Mexico’s shrimp fishery is one of the country’s most important fisheries in terms of value (SAGARPA, 2013). Sinaloa is the second most important producer of shrimp in the country after Sonora (Anuario 2018) In Sinaloa, it has been estimated that around 600 small-scale are authorized to target the species. According to some recent data, 238 permits are active in the northern part of the state. The most important commercial species are the blue and brown shrimps (Litopenaeus stylirostris and Farfantepenaeus californiensis). This FIP will begin with the participation of 4 cooperatives, but the project aims to include more groups as cooperatives that operate in the Navachiste Bay, that includes producers that target both species using bottom trawl and gillnets inside the Navachiste Bay and the open waters around the bay. Finally, our project although aims to follow the framework of Fishery progress, monitoring and reporting on MSC environmental indicators, will also be monitoring and reporting improvements on both social and financial indicators of our producer partners, this will be reflected in the implementation of a triple impact workplan.

FIP Description 

Mexico’s shrimp fishery is one of the country’s most important fisheries in terms of value (SAGARPA, 2013).

FIP Objective(s) 

Despite its importance, the shrimp fishery lacks a robust assessment of the status of the stocks for all the different targeted species (including the ones for this project). By the project's target end date of December 2023, the FIP is aiming to achieve the following:

1. In close collaboration with managers (i.e. INAPESCA) and researchers, co-develop a robust stock assessment for both target species.

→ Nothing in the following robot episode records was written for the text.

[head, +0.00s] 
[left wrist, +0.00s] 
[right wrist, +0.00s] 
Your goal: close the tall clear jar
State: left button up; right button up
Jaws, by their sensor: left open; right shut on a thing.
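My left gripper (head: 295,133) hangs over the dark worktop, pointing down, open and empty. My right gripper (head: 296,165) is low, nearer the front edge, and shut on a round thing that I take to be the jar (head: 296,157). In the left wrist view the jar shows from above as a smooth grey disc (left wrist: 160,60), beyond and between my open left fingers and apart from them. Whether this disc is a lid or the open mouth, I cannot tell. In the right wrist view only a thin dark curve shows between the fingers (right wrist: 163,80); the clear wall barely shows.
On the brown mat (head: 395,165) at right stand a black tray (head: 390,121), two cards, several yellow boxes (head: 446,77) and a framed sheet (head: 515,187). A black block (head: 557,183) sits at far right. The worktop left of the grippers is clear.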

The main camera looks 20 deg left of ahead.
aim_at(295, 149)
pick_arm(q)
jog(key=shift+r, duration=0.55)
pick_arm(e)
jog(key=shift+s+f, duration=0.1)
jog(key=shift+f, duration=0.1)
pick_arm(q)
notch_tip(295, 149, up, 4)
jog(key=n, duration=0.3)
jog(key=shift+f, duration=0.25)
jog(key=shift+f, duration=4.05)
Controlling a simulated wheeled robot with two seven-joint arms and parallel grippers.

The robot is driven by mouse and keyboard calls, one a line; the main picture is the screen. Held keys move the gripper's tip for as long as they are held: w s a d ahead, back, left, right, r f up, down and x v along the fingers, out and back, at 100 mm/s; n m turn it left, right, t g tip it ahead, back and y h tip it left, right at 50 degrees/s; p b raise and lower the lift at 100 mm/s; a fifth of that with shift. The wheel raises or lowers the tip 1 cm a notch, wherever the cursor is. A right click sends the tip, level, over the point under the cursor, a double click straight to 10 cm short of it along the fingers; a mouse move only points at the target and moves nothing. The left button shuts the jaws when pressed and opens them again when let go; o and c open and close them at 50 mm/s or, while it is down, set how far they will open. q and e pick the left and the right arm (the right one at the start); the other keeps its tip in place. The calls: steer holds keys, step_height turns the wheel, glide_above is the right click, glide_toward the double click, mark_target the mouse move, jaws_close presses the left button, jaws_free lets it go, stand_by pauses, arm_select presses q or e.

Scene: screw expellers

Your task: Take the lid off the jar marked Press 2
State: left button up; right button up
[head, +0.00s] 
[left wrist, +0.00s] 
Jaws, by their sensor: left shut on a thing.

2. Increase the fishery data collection that allows us to identify the impacts on the habitat, ecosystem, and non-target species (including ETP) for both gears and, if needed, coordinate with managers to generate effective mitigation actions

3. In coordination with managers (e.g. CONAPESCA) promote the improvement of the fishery management strategy.                  

4. Collaborate with managers to promote the implementation of sustainable management regulations, in the form of a fisheries management plan and all its elements.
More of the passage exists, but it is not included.